Request: Transcribe the material in full, exactly as written.

[START OF Source excerpt]

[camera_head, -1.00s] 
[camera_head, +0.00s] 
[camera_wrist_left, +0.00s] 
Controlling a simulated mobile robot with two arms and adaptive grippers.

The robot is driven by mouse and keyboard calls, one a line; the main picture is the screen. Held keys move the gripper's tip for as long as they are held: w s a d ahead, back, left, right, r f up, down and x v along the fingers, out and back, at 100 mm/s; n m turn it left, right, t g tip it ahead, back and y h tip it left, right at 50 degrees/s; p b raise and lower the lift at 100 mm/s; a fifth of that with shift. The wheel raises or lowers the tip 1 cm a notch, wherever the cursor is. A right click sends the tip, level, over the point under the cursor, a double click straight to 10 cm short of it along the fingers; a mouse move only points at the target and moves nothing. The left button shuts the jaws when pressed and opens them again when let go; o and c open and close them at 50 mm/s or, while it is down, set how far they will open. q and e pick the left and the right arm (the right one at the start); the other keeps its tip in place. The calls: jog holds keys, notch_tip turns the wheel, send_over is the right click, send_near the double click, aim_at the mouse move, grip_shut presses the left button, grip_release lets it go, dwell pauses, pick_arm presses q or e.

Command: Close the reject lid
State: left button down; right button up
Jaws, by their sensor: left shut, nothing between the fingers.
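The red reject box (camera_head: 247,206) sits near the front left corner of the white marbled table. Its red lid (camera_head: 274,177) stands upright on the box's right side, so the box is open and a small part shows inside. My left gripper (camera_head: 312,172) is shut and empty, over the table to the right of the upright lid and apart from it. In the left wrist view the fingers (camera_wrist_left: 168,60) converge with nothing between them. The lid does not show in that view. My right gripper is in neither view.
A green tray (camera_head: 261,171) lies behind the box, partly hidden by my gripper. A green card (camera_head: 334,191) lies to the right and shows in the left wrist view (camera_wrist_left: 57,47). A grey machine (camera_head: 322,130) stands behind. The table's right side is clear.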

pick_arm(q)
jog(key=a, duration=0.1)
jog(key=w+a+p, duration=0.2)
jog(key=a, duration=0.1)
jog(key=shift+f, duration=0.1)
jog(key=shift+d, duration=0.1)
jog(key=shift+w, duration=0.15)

[END OF Source excerpt]

Written response:
[camera_head, -1.00s] 
[camera_head, +0.00s] 
[camera_wrist_left, +0.00s] 
Controlling a simulated mobile robot with two arms and adaptive grippers.

The robot is driven by mouse and keyboard calls, one a line; the main picture is the screen. Held keys move the gripper's tip for as long as they are held: w s a d ahead, back, left, right, r f up, down and x v along the fingers, out and back, at 100 mm/s; n m turn it left, right, t g tip it ahead, back and y h tip it left, right at 50 degrees/s; p b raise and lower the lift at 100 mm/s; a fifth of that with shift. The wheel raises or lowers the tip 1 cm a notch, wherever the cursor is. A right click sends the tip, level, over the point under the cursor, a double click straight to 10 cm short of it along the fingers; a mouse move only points at the target and moves nothing. The left button shuts the jaws when pressed and opens them again when let go; o and c open and close them at 50 mm/s or, while it is down, set how far they will open. q and e pick the left and the right arm (the right one at the start); the other keeps its tip in place. The calls: jog holds keys, notch_tip turns the wheel, send_over is the right click, send_near the double click, aim_at the mouse move, grip_shut presses the left button, grip_release lets it go, dwell pauses, pick_arm presses q or e.

Command: Close the reject lid
State: left button down; right button up
Jaws, by their sensor: left shut, nothing between the fingers.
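The red reject box (camera_head: 247,206) sits near the front left corner of the white marbled table. Its red lid (camera_head: 274,177) stands upright on the box's right side, so the box is open and a small part shows inside. My left gripper (camera_head: 312,172) is shut and empty, over the table to the right of the upright lid and apart from it. In the left wrist view the fingers (camera_wrist_left: 168,60) converge with nothing between them. The lid does not show in that view. My right gripper is in neither view.
A green tray (camera_head: 261,171) lies behind the box, partly hidden by my gripper. A green card (camera_head: 334,191) lies to the right and shows in the left wrist view (camera_wrist_left: 57,47). A grey machine (camera_head: 322,130) stands behind. The table's right side is clear.

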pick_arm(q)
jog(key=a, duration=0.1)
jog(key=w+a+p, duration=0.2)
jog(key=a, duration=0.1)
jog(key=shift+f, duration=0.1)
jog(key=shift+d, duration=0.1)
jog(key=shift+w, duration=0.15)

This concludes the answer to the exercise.